### Problem description
Return, exactly as written, the lines that start at the one holding "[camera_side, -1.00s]" and end at the one holding "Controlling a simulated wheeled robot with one", with both of those lines kept. Skip any pictures.

-- Start Material provided --

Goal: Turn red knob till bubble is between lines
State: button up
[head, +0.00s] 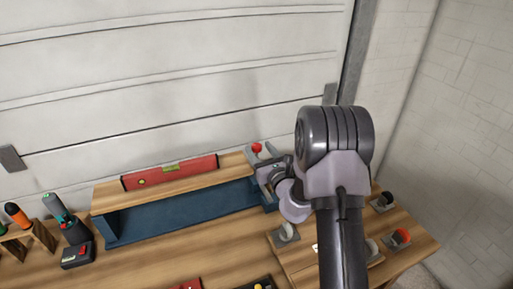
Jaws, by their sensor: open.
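A small red knob (256,148) sticks up at the right end of a raised wooden board (232,162). A red spirit level (150,177) lies along the back of this board. Its yellow-green vial (171,168) is too small to tell where the bubble is against the lines. My gripper (262,174) is just in front of and below the red knob, at the board's right end. It is open and seems empty. My arm covers part of the bench to the right, and the fingertips are hard to make out.
A blue support (180,211) carries the board. Small mounts with a black knob (387,197), an orange-red knob (402,236) and a grey piece (287,232) stand at right. Screwdrivers in a wooden rack (38,238) stand at left. A garage door (170,60) closes the back.

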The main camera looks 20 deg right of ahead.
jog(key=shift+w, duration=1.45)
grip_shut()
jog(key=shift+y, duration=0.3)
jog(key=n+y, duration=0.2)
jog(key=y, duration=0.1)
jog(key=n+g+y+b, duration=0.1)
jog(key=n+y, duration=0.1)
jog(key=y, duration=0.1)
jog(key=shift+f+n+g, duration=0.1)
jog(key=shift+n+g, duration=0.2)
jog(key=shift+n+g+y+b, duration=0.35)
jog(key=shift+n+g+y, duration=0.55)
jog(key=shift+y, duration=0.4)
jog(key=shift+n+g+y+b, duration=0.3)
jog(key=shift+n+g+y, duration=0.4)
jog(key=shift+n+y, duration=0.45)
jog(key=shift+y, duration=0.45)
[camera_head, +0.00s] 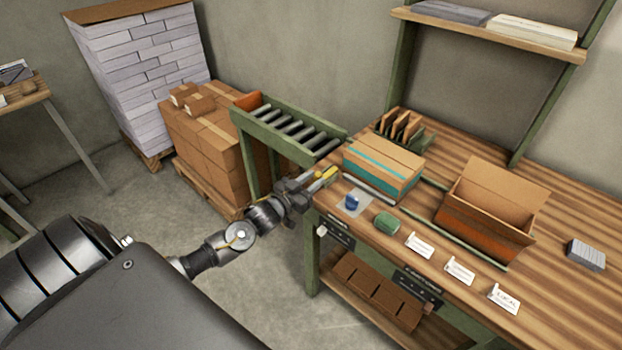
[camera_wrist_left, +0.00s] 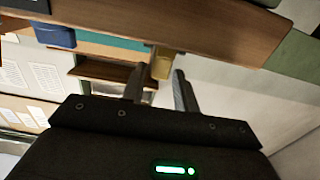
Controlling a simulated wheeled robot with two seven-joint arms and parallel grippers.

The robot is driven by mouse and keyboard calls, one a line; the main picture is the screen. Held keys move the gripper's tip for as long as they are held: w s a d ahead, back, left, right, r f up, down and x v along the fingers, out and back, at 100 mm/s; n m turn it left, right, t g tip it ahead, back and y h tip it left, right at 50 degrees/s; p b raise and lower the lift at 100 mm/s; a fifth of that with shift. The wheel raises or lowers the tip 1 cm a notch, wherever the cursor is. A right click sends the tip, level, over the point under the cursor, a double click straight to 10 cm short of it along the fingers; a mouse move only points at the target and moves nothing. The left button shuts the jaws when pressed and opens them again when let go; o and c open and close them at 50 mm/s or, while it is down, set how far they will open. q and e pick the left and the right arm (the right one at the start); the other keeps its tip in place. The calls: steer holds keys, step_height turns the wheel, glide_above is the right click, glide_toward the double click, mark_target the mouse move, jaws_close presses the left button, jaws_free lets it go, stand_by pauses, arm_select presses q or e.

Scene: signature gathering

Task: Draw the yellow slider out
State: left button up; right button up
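The yellow slider (camera_head: 328,174) is at the left end of the workbench, beside the taped carton. In the left wrist view the yellow slider (camera_wrist_left: 162,64) is a small block sticking out by the edge of a wooden board. My left gripper (camera_head: 316,183) reaches to it from the left. In the wrist view the left gripper (camera_wrist_left: 161,75) has its two fingers apart, one on each side of the slider, with small gaps showing; it looks open. The slider's far part is hidden. My right gripper is not in view.
A taped carton (camera_head: 383,167), an open box (camera_head: 490,215), a blue stamp (camera_head: 352,201), a green pad (camera_head: 386,223) and several cards stand on the workbench (camera_head: 570,205). A roller conveyor (camera_head: 290,133) stands close behind my left gripper. Stacked brown boxes (camera_head: 210,150) stand behind.

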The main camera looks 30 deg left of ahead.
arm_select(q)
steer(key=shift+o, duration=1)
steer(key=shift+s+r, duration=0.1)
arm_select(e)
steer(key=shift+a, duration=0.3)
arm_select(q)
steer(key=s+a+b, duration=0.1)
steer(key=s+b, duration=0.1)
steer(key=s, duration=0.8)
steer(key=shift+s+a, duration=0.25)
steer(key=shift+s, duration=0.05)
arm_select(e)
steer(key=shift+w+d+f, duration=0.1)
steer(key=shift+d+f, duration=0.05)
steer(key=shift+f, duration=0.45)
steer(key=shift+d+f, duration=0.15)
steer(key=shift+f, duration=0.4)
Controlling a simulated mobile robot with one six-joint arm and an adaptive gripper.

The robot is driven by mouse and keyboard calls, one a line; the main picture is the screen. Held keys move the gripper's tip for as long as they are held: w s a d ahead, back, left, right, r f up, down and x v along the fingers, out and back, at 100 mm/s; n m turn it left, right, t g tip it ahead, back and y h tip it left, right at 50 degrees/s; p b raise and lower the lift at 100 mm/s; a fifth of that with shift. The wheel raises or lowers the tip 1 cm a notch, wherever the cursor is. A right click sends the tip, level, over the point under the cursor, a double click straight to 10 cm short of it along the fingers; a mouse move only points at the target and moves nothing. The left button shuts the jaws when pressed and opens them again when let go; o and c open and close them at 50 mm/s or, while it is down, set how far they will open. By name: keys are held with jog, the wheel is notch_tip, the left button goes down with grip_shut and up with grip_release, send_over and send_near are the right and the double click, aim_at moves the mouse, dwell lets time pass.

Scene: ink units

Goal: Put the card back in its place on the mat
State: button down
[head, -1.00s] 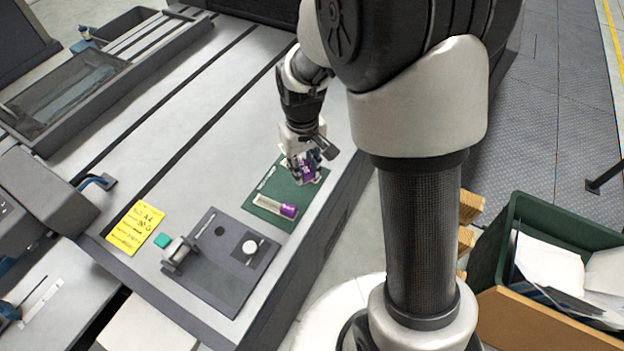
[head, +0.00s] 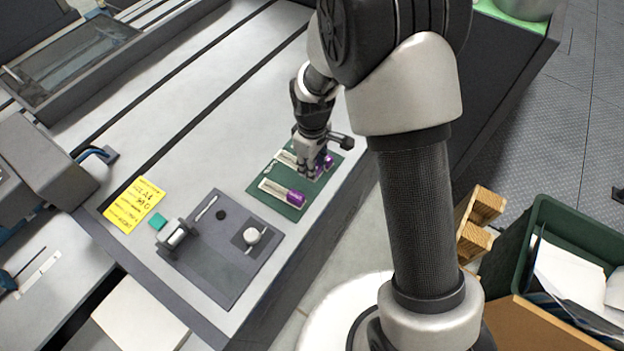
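A green mat (head: 257,176) lies near the table's right edge. On it lies a pale strip with a purple end (head: 296,197). Behind it is a second pale strip (head: 287,158), with a purple part (head: 328,160) beside my gripper's fingers. My gripper (head: 314,174) points down at this second piece, over the mat's far right part. The fingers partly cover it, and I cannot tell whether they are closed on it. A yellow card (head: 134,204) with dark handwriting lies flat on the table, left of the dark grey mat (head: 216,281).
The grey mat carries a small roller-like tool (head: 175,236), a thin pale rod (head: 206,208) and a round white knob (head: 252,235). A teal block (head: 158,221) sits by the yellow card. A green bin of papers (head: 545,235) stands on the floor at right. The table's middle is clear.

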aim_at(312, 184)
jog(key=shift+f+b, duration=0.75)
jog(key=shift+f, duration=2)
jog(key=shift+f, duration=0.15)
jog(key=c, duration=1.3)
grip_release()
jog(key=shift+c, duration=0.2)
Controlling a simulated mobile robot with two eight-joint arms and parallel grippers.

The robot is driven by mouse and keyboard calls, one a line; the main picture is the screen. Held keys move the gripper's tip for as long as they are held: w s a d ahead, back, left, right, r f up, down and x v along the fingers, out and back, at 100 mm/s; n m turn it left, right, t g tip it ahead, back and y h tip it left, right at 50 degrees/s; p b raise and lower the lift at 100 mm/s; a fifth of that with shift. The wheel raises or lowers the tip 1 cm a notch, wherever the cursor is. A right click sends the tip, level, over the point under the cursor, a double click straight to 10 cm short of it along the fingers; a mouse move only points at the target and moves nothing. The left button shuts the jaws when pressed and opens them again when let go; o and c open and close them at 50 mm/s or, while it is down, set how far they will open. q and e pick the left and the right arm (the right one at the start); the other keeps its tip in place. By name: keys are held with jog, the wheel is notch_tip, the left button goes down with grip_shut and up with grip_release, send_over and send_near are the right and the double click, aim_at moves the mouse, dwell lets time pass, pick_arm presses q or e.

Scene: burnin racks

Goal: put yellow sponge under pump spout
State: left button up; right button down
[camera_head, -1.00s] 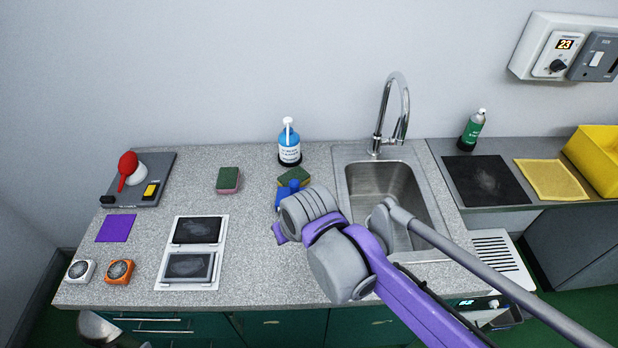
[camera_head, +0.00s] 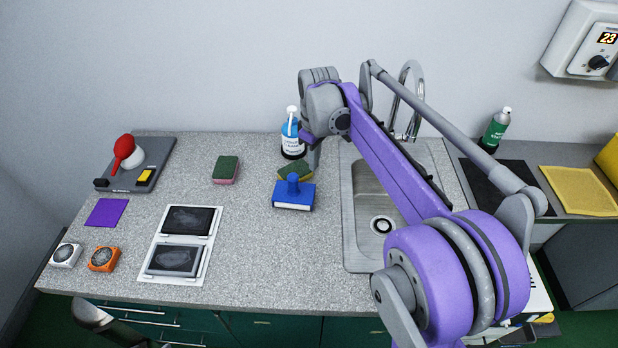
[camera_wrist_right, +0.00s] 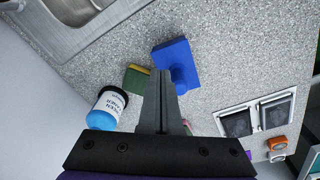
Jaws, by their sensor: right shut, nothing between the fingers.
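The yellow sponge (camera_head: 294,171), with a green top, lies on the grey counter between the blue pump bottle (camera_head: 292,140) and a blue block-shaped tool with a knob (camera_head: 294,196). The pump bottle stands upright behind the sponge, white pump on top. My right gripper (camera_head: 313,157) points down just right of the bottle, near the sponge. In the right wrist view its fingers (camera_wrist_right: 160,76) are shut and empty, partly covering the sponge (camera_wrist_right: 136,79); contact cannot be told. The bottle (camera_wrist_right: 107,106) is beside the fingers there. My left gripper is not in view.
A pink sponge with a green top (camera_head: 226,170) lies to the left. The sink (camera_head: 356,235) and tap (camera_head: 412,85) are right of the gripper, partly behind my right arm. A white double-panel tray (camera_head: 212,247) lies front left. The counter between is clear.

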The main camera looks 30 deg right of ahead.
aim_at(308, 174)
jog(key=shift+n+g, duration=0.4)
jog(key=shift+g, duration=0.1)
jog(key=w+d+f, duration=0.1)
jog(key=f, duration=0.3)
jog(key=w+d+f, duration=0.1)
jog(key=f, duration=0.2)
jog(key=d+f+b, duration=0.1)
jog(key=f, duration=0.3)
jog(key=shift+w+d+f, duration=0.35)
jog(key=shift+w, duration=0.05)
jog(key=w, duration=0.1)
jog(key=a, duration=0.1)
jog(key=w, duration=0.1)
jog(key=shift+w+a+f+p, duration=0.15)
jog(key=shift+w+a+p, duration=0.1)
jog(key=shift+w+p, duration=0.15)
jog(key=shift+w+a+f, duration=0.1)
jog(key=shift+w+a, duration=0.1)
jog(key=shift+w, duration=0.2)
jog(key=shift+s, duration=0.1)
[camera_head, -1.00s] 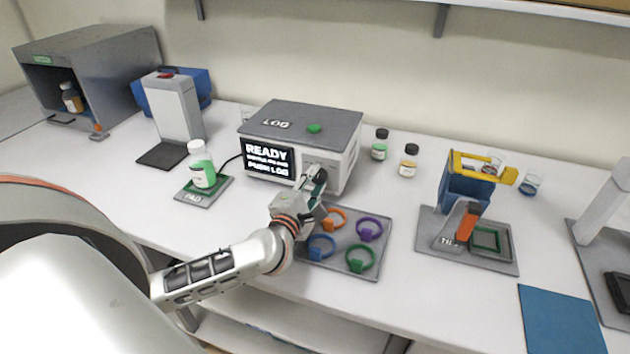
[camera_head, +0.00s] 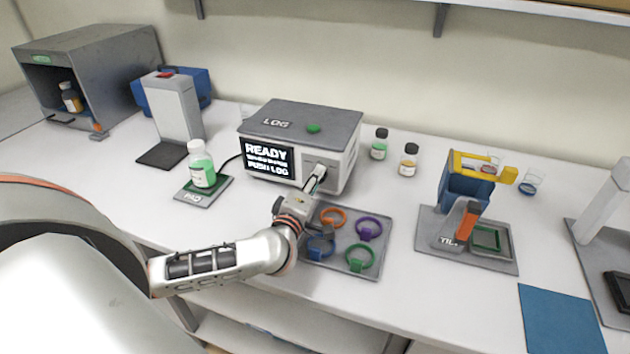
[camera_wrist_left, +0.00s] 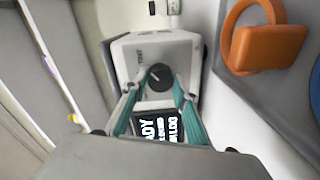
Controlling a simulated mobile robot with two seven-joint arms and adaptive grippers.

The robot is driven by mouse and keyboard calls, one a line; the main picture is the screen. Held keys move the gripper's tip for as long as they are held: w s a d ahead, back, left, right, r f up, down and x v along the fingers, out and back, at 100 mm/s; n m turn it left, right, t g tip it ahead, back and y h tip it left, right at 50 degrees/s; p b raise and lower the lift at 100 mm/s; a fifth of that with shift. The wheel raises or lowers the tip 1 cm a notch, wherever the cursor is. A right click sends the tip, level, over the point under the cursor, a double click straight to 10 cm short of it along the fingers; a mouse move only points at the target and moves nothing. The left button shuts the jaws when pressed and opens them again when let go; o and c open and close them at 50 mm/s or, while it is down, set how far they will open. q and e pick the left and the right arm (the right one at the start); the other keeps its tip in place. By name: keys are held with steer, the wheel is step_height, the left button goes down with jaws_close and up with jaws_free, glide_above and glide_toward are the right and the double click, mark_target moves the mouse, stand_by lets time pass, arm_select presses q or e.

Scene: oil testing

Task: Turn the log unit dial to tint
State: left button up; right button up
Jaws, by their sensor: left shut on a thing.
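The log unit (camera_head: 300,120) is a white box with a grey lid, a green button on top and a lit screen (camera_head: 267,159) reading READY and PUSH LOG. Its round black dial (camera_wrist_left: 160,77) with a pale pointer mark is on the front face, right of the screen in the head view. My left gripper (camera_head: 316,180) reaches the front of the unit at the dial. In the left wrist view its two green-lined fingers (camera_wrist_left: 157,92) are on either side of the dial, shut on it. My right gripper is not in view.
A grey tray (camera_head: 381,262) with several coloured rings lies under and right of my left wrist. A green bottle (camera_head: 201,168) stands on a pad at left. Two small jars stand right of the unit. A blue and yellow device (camera_head: 468,187) stands further right.

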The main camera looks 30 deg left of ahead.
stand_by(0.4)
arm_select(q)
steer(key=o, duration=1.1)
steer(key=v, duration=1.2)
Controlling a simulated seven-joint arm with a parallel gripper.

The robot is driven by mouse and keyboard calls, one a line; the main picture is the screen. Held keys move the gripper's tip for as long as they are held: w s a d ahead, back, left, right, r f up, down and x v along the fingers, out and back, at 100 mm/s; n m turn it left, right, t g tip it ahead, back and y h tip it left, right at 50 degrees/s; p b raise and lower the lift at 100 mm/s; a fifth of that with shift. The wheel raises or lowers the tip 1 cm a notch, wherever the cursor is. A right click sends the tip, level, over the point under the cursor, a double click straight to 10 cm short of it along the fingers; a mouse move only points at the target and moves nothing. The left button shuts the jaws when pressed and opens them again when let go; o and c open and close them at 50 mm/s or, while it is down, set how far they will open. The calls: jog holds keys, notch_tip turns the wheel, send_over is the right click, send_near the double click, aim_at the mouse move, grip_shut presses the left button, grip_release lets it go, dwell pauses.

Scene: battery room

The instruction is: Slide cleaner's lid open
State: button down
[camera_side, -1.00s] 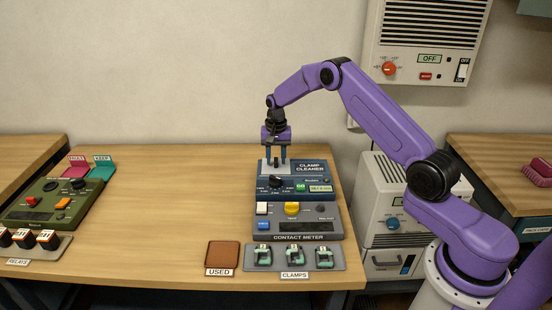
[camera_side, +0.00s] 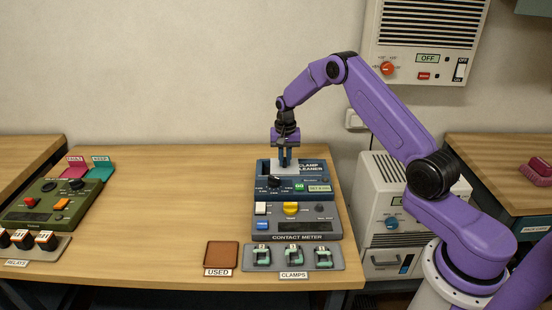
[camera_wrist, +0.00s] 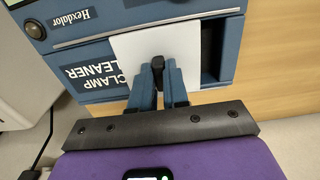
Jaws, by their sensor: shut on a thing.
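The clamp cleaner (camera_side: 292,188) is a dark blue box at the back of the bench, behind the contact meter. Its lid (camera_side: 291,170) is a pale sliding plate on top, also seen in the wrist view (camera_wrist: 184,42). My gripper (camera_side: 285,163) points down and is shut on the lid's black knob (camera_wrist: 158,66), with a blue finger on either side. The lid sits to the right in the side view and covers part of the "CLAMP CLEANER" lettering. A dark opening (camera_wrist: 211,48) shows beside the lid in the wrist view. The opening's inside is too dark to make out.
The contact meter (camera_side: 297,222) stands in front of the cleaner. A tray of clamps (camera_side: 293,265) and a brown "USED" pad (camera_side: 222,253) lie at the front edge. A green device (camera_side: 48,200) is at the left. The bench between is clear.

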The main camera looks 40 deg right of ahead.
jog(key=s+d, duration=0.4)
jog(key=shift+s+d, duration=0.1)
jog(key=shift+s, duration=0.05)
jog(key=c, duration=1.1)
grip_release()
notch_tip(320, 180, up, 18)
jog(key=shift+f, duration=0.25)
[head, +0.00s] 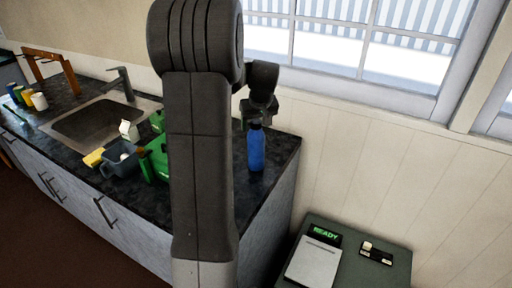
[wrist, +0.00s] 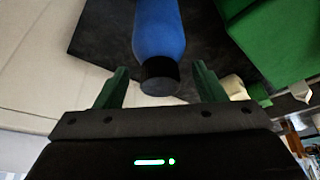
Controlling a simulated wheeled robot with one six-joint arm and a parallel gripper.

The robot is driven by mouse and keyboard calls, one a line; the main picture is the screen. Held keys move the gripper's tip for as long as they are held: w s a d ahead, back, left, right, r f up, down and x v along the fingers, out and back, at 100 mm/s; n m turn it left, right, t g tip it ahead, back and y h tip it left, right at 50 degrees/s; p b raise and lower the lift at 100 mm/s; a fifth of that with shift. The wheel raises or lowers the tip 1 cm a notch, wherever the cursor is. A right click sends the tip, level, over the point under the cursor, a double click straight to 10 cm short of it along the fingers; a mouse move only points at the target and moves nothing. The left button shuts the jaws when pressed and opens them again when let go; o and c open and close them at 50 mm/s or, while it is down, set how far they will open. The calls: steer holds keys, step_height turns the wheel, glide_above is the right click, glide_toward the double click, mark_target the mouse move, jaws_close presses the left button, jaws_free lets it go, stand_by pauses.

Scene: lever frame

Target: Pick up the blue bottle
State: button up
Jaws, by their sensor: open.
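The blue bottle (head: 256,148) stands upright near the right end of the dark counter in the head view. In the wrist view the blue bottle (wrist: 160,30) shows its blue body and black cap, with the cap between the two green fingers. My gripper (wrist: 153,88) is open, with a gap on each side of the cap. In the head view my gripper (head: 254,118) is over the top of the bottle, and its fingers are too small to make out clearly.
Left of the bottle on the counter (head: 215,205) are a green object (head: 157,158), a grey bin (head: 119,158), a yellow item (head: 94,157) and a sink (head: 95,118). A dark green cabinet with a READY display (head: 325,235) stands at lower right. The window wall is behind.

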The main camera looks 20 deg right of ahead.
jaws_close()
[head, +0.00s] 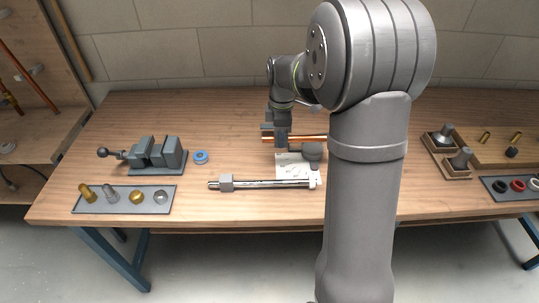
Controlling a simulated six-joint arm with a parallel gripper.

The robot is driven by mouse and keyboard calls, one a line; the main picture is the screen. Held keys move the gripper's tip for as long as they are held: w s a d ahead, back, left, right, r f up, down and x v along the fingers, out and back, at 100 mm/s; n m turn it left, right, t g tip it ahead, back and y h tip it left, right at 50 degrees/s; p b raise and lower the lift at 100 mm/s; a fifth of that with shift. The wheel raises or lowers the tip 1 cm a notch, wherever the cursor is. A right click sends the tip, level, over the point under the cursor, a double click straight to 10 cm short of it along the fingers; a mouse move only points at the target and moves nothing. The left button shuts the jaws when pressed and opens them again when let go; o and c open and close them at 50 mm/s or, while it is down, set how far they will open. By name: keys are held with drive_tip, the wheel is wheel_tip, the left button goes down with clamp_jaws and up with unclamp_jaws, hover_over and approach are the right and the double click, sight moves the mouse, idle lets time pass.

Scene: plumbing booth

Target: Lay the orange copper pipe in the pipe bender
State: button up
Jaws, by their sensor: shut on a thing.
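The orange copper pipe (308,139) lies roughly level, left to right in the picture, at the middle of the table. My gripper (282,143) points down and is shut on the pipe near its left part. My arm may hide the pipe's right end. The pipe bender seems to be the pale plate (290,172) with a dark grey round former (312,149) and a long chrome bar (270,184) along its front. The pipe shows just behind the former. I cannot tell whether it touches the bender or hangs above it.
A grey vise (158,153) and a blue roll (201,157) stand left, behind a tray (150,207) of brass and grey fittings. Wooden holders (445,165) and a tray of rings (495,194) are at right. My arm covers the table right of the bender.

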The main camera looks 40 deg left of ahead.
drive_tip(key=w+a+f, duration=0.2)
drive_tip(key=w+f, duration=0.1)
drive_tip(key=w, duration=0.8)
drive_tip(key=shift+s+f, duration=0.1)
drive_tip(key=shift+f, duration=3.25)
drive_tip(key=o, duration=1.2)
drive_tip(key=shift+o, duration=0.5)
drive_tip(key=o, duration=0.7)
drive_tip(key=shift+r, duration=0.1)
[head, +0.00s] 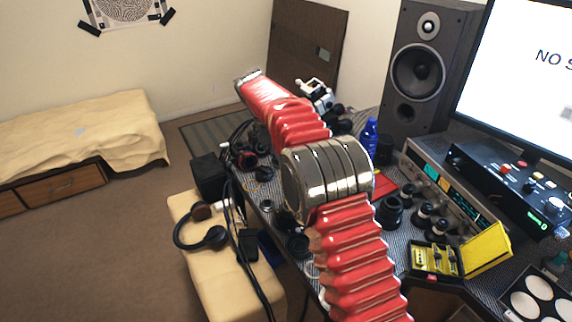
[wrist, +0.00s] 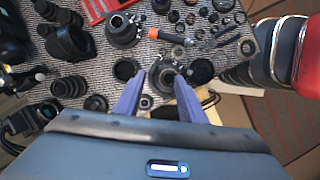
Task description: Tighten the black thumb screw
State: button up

-- End Material provided --

### Response to this task
[camera_side, -1.00s] 
[camera_side, +0.00s] 
[camera_wrist, +0.00s] 
Jaws, by their sensor: shut on a thing.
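The clamp cleaner (camera_side: 292,188) is a dark blue box at the back of the bench, behind the contact meter. Its lid (camera_side: 291,170) is a pale sliding plate on top, also seen in the wrist view (camera_wrist: 184,42). My gripper (camera_side: 285,163) points down and is shut on the lid's black knob (camera_wrist: 158,66), with a blue finger on either side. The lid sits to the right in the side view and covers part of the "CLAMP CLEANER" lettering. A dark opening (camera_wrist: 211,48) shows beside the lid in the wrist view. The opening's inside is too dark to make out.
The contact meter (camera_side: 297,222) stands in front of the cleaner. A tray of clamps (camera_side: 293,265) and a brown "USED" pad (camera_side: 222,253) lie at the front edge. A green device (camera_side: 48,200) is at the left. The bench between is clear.

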The main camera looks 40 deg right of ahead.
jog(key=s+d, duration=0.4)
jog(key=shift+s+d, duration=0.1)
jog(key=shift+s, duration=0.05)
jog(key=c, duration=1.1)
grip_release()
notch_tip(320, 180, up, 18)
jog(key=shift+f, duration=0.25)
[head, +0.00s] 
[wrist, +0.00s] 
Controlling a simulated wheeled robot with one six-joint arm and a parallel gripper.

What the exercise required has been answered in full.